Rows about robot tasks
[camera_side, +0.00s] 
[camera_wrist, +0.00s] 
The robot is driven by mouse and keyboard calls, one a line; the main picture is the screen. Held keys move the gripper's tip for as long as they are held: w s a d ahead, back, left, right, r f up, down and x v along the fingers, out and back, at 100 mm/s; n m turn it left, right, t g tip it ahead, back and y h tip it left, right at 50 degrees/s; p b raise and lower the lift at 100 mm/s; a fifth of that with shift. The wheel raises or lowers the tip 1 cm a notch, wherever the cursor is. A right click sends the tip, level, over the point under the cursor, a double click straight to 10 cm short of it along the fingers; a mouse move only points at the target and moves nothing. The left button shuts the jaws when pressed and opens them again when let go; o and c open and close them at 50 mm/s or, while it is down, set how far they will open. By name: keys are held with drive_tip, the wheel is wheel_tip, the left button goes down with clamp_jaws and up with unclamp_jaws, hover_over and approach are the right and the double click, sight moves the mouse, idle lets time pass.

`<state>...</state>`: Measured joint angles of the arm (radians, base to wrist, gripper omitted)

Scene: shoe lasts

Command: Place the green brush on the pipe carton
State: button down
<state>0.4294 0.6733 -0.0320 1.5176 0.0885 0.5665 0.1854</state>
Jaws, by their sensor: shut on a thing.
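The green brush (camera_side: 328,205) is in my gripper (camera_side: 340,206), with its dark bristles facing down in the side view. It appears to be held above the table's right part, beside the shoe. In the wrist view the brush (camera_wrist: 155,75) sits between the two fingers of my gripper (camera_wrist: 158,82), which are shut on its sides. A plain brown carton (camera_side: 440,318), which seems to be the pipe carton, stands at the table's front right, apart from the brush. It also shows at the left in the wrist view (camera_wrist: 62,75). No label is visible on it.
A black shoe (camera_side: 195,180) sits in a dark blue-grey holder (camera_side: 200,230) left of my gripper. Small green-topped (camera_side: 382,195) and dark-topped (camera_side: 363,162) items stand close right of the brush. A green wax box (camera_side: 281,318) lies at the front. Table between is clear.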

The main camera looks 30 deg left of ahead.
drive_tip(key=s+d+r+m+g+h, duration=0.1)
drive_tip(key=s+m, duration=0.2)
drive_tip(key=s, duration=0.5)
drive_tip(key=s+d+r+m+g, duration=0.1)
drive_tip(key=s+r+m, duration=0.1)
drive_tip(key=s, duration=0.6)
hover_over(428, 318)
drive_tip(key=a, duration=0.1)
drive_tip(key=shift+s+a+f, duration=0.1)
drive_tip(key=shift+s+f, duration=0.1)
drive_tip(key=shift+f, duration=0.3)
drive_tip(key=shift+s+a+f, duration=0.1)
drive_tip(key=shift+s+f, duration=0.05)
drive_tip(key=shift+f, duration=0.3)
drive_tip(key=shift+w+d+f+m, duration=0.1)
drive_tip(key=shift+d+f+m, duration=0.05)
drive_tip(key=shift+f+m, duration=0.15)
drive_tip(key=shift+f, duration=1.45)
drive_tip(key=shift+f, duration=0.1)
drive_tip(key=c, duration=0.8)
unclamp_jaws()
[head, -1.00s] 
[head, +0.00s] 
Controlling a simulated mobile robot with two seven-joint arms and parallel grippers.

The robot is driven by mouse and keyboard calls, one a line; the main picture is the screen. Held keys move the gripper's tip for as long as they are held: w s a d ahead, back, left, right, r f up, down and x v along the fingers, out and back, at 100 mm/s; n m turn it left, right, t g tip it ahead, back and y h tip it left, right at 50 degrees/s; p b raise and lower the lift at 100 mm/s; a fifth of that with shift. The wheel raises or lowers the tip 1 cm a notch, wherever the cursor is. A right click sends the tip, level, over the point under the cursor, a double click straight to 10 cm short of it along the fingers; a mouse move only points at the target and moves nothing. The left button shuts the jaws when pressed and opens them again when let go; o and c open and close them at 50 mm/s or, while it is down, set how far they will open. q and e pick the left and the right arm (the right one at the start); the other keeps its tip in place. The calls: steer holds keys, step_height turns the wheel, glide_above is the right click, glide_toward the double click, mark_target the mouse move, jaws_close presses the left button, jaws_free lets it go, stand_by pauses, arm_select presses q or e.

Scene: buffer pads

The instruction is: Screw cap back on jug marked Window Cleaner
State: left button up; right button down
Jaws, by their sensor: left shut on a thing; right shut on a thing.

**Instructions to follow**
The entries above must be returned in full, exactly as shown.

**Reply**
[camera_side, +0.00s] 
[camera_wrist, +0.00s] 
The robot is driven by mouse and keyboard calls, one a line; the main picture is the screen. Held keys move the gripper's tip for as long as they are held: w s a d ahead, back, left, right, r f up, down and x v along the fingers, out and back, at 100 mm/s; n m turn it left, right, t g tip it ahead, back and y h tip it left, right at 50 degrees/s; p b raise and lower the lift at 100 mm/s; a fifth of that with shift. The wheel raises or lowers the tip 1 cm a notch, wherever the cursor is. A right click sends the tip, level, over the point under the cursor, a double click straight to 10 cm short of it along the fingers; a mouse move only points at the target and moves nothing. The left button shuts the jaws when pressed and opens them again when let go; o and c open and close them at 50 mm/s or, while it is down, set how far they will open. By name: keys are held with drive_tip, the wheel is wheel_tip, the left button goes down with clamp_jaws and up with unclamp_jaws, hover_over and approach are the right and the double click, sight moves the mouse, idle lets time pass.

`<state>...</state>`: Measured joint angles of the arm (radians, base to wrist, gripper omitted)

Scene: shoe lasts

Command: Place the green brush on the pipe carton
State: button down
<state>0.4294 0.6733 -0.0320 1.5176 0.0885 0.5665 0.1854</state>
Jaws, by their sensor: shut on a thing.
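The green brush (camera_side: 328,205) is in my gripper (camera_side: 340,206), with its dark bristles facing down in the side view. It appears to be held above the table's right part, beside the shoe. In the wrist view the brush (camera_wrist: 155,75) sits between the two fingers of my gripper (camera_wrist: 158,82), which are shut on its sides. A plain brown carton (camera_side: 440,318), which seems to be the pipe carton, stands at the table's front right, apart from the brush. It also shows at the left in the wrist view (camera_wrist: 62,75). No label is visible on it.
A black shoe (camera_side: 195,180) sits in a dark blue-grey holder (camera_side: 200,230) left of my gripper. Small green-topped (camera_side: 382,195) and dark-topped (camera_side: 363,162) items stand close right of the brush. A green wax box (camera_side: 281,318) lies at the front. Table between is clear.

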The main camera looks 30 deg left of ahead.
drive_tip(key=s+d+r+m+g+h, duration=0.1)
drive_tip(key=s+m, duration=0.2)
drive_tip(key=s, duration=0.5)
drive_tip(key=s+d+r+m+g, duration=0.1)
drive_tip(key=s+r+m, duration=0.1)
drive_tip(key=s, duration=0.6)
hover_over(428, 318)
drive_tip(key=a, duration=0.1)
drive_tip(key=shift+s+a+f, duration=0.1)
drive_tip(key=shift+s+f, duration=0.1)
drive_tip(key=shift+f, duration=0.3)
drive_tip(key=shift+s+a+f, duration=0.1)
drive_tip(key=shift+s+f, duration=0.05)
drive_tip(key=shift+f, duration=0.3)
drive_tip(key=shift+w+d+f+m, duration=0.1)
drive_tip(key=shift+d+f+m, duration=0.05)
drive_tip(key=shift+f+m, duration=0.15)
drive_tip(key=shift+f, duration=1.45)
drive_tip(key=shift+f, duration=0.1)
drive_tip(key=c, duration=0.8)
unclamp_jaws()
[head, -1.00s] 
[head, +0.00s] 
Controlling a simulated mobile robot with two seven-joint arms and parallel grippers.

The robot is driven by mouse and keyboard calls, one a line; the main picture is the screen. Held keys move the gripper's tip for as long as they are held: w s a d ahead, back, left, right, r f up, down and x v along the fingers, out and back, at 100 mm/s; n m turn it left, right, t g tip it ahead, back and y h tip it left, right at 50 degrees/s; p b raise and lower the lift at 100 mm/s; a fifth of that with shift. The wheel raises or lowers the tip 1 cm a notch, wherever the cursor is. A right click sends the tip, level, over the point under the cursor, a double click straight to 10 cm short of it along the fingers; a mouse move only points at the target and moves nothing. The left button shuts the jaws when pressed and opens them again when let go; o and c open and close them at 50 mm/s or, while it is down, set how far they will open. q and e pick the left and the right arm (the right one at the start); the other keeps its tip in place. The calls: steer holds keys, step_height turns the wheel, glide_above is the right click, glide_toward the double click, mark_target the mouse move, jaws_close presses the left button, jaws_free lets it go, stand_by pauses, arm_select presses q or e.

Scene: buffer pads

The instruction is: Screw cap back on jug marked Window Cleaner
State: left button up; right button down
Jaws, by their sensor: left shut on a thing; right shut on a thing.

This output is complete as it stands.